[Robot episode rows]
-=-=-

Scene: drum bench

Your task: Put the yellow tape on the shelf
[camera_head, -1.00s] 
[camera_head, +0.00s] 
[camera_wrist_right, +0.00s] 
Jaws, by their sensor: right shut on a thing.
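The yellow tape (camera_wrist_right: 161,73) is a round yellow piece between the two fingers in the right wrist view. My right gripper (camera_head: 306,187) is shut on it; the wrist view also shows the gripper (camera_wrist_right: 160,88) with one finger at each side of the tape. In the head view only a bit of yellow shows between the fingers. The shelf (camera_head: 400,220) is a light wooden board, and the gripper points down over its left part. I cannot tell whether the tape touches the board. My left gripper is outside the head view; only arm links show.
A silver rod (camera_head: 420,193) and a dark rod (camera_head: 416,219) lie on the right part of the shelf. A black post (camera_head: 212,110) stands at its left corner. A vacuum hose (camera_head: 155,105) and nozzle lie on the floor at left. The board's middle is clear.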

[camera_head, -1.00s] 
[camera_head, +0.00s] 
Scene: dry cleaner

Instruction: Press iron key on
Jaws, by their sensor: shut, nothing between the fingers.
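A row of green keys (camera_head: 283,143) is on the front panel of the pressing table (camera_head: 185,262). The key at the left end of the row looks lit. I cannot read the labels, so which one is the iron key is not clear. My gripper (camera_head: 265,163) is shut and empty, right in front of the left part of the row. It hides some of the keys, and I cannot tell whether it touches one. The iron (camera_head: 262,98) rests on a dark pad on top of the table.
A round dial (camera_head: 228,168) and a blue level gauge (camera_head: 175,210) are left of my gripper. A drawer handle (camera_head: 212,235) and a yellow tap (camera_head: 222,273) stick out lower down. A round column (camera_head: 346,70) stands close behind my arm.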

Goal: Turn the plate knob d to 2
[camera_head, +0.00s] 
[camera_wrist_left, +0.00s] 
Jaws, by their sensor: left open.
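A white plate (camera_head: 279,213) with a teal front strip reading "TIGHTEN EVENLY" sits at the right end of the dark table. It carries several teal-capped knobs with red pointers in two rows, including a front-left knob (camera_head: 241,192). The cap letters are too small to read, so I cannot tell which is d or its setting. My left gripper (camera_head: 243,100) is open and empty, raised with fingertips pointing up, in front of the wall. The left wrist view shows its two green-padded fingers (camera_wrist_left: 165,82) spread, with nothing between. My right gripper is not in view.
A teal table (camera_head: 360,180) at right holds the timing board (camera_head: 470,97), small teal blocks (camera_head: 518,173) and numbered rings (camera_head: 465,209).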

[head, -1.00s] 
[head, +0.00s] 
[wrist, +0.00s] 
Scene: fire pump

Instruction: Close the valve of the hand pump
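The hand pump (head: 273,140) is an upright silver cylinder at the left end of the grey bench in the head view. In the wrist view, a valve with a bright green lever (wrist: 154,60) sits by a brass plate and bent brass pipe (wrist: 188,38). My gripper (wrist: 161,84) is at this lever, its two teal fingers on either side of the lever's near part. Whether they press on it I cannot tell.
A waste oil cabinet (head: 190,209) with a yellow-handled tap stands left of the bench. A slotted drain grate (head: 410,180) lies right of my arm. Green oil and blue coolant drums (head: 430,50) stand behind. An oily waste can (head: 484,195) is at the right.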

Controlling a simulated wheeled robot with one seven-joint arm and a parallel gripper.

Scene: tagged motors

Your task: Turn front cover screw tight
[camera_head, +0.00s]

-=-=-

**Directions for this task**. Starting with the line that contains "[wrist, +0.00s]", return each line through the last one of the data above, exactly as written and nothing more.

**Task response**.
[wrist, +0.00s] 
Scene: fire pump

Instruction: Close the valve of the hand pump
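The hand pump (head: 273,140) is an upright silver cylinder at the left end of the grey bench in the head view. In the wrist view, a valve with a bright green lever (wrist: 154,60) sits by a brass plate and bent brass pipe (wrist: 188,38). My gripper (wrist: 161,84) is at this lever, its two teal fingers on either side of the lever's near part. Whether they press on it I cannot tell.
A waste oil cabinet (head: 190,209) with a yellow-handled tap stands left of the bench. A slotted drain grate (head: 410,180) lies right of my arm. Green oil and blue coolant drums (head: 430,50) stand behind. An oily waste can (head: 484,195) is at the right.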

Controlling a simulated wheeled robot with one seven-joint arm and a parallel gripper.

Scene: tagged motors

Your task: Turn front cover screw tight
[camera_head, +0.00s]

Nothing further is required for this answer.